* Exercise details
Begin with the line holding "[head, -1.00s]", end with the line holding "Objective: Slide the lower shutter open", and repeat every line in between exactly, without pictures.

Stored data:

___

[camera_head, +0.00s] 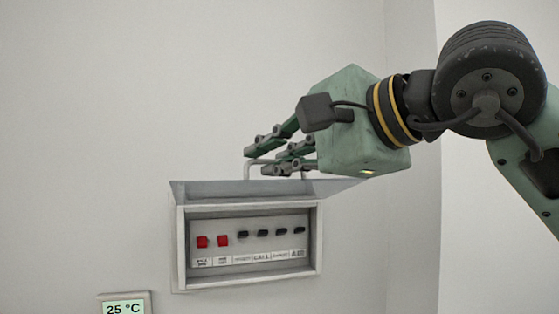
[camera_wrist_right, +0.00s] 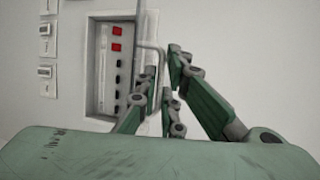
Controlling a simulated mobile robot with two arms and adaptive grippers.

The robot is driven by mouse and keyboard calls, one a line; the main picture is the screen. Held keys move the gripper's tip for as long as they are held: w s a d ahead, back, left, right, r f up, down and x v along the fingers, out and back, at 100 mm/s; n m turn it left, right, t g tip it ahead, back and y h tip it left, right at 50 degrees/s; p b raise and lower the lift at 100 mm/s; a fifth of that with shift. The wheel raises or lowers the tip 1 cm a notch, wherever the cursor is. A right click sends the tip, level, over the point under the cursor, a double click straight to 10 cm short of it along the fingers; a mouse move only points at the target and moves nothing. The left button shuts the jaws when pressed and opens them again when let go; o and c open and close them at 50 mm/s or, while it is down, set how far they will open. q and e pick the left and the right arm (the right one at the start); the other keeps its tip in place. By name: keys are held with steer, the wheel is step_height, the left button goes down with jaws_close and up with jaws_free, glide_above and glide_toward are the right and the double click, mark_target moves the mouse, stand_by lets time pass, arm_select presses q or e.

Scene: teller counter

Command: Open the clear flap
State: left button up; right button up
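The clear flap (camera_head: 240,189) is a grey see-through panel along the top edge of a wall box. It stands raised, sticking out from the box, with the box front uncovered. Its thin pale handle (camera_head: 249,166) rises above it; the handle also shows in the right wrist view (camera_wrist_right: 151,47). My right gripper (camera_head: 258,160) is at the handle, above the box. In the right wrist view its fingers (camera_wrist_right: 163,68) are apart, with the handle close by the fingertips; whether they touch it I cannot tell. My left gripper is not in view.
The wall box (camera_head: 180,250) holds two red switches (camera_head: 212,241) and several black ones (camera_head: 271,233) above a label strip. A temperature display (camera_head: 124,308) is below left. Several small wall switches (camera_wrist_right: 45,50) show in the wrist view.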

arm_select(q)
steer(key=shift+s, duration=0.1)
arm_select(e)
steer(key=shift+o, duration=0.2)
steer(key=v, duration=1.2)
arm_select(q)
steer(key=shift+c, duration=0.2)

___

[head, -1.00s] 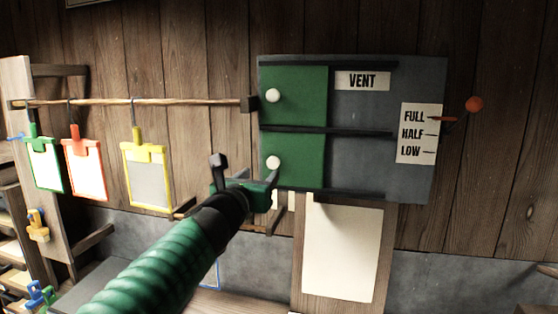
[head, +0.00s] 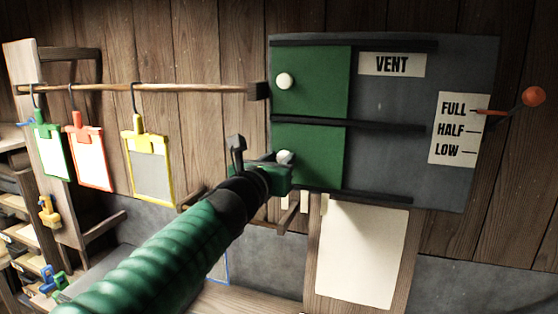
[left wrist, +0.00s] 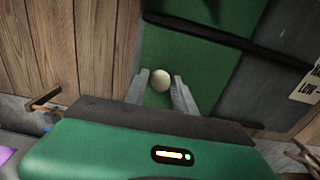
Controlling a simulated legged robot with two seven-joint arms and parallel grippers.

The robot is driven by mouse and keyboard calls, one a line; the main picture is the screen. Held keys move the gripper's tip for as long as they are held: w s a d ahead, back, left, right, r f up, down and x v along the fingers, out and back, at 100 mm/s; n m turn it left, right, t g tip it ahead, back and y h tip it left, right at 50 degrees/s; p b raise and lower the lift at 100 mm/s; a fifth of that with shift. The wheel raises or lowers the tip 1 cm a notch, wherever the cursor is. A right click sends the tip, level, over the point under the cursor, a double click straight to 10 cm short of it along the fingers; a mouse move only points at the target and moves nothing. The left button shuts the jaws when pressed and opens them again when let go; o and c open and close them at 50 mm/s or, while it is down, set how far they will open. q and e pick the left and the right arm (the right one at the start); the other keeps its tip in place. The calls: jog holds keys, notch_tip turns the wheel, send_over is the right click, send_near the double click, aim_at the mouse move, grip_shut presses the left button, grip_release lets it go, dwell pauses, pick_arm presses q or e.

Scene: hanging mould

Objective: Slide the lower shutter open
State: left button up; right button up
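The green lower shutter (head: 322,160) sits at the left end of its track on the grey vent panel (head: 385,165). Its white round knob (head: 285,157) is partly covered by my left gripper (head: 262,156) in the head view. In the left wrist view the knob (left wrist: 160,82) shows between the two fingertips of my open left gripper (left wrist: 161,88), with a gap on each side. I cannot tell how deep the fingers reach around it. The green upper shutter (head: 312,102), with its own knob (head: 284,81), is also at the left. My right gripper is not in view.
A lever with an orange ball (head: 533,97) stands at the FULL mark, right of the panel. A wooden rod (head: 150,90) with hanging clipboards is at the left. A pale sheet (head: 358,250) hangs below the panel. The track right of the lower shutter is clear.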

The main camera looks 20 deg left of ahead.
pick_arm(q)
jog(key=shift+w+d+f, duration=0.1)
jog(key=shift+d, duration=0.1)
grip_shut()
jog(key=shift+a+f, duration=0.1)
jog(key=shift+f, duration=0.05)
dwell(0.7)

___

* Written answer
[head, -1.00s] 
[head, +0.00s] 
[left wrist, +0.00s] 
Controlling a simulated legged robot with two seven-joint arms and parallel grippers.

The robot is driven by mouse and keyboard calls, one a line; the main picture is the screen. Held keys move the gripper's tip for as long as they are held: w s a d ahead, back, left, right, r f up, down and x v along the fingers, out and back, at 100 mm/s; n m turn it left, right, t g tip it ahead, back and y h tip it left, right at 50 degrees/s; p b raise and lower the lift at 100 mm/s; a fifth of that with shift. The wheel raises or lowers the tip 1 cm a notch, wherever the cursor is. A right click sends the tip, level, over the point under the cursor, a double click straight to 10 cm short of it along the fingers; a mouse move only points at the target and moves nothing. The left button shuts the jaws when pressed and opens them again when let go; o and c open and close them at 50 mm/s or, while it is down, set how far they will open. q and e pick the left and the right arm (the right one at the start); the other keeps its tip in place. The calls: jog holds keys, notch_tip turns the wheel, send_over is the right click, send_near the double click, aim_at the mouse move, grip_shut presses the left button, grip_release lets it go, dwell pauses, pick_arm presses q or e.

Scene: hanging mould

Objective: Slide the lower shutter open

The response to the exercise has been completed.